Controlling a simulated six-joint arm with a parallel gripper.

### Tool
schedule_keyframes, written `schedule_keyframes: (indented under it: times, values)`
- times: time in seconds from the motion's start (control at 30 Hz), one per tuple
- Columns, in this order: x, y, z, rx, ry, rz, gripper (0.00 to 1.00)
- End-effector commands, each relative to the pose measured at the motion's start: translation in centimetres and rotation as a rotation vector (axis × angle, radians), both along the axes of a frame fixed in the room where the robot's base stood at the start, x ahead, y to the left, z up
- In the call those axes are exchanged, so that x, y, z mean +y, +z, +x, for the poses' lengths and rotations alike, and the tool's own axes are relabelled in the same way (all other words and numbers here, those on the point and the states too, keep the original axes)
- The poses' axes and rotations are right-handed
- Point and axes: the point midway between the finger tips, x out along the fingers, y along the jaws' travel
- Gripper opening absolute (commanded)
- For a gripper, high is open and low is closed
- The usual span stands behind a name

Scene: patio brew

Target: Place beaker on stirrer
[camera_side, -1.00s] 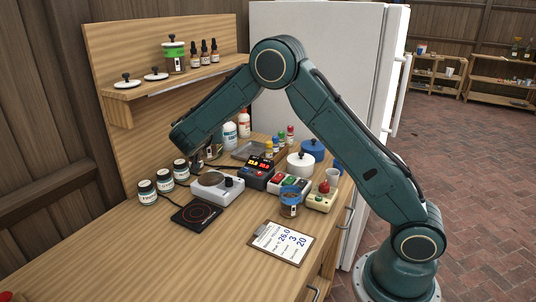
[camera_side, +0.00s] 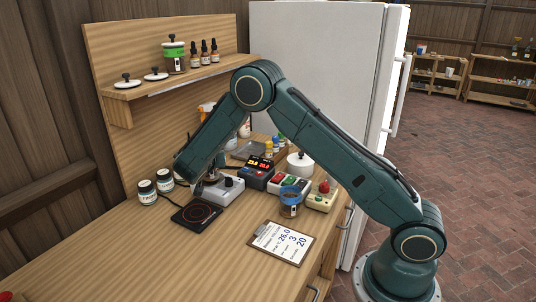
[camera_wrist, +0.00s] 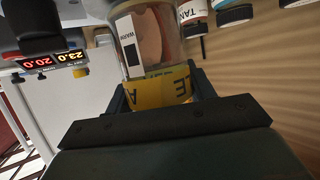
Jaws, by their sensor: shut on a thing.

-*-

## EXERCISE
Copy out every line that includes the word "point".

## CORRECT OUTPUT
- In the call those axes are exchanged, so that x, y, z mean +y, +z, +x, for the poses' lengths and rotations alike, and the tool's own axes are relabelled in the same way (all other words and numbers here, those on the point and the states too, keep the original axes)
- Point and axes: the point midway between the finger tips, x out along the fingers, y along the jaws' travel

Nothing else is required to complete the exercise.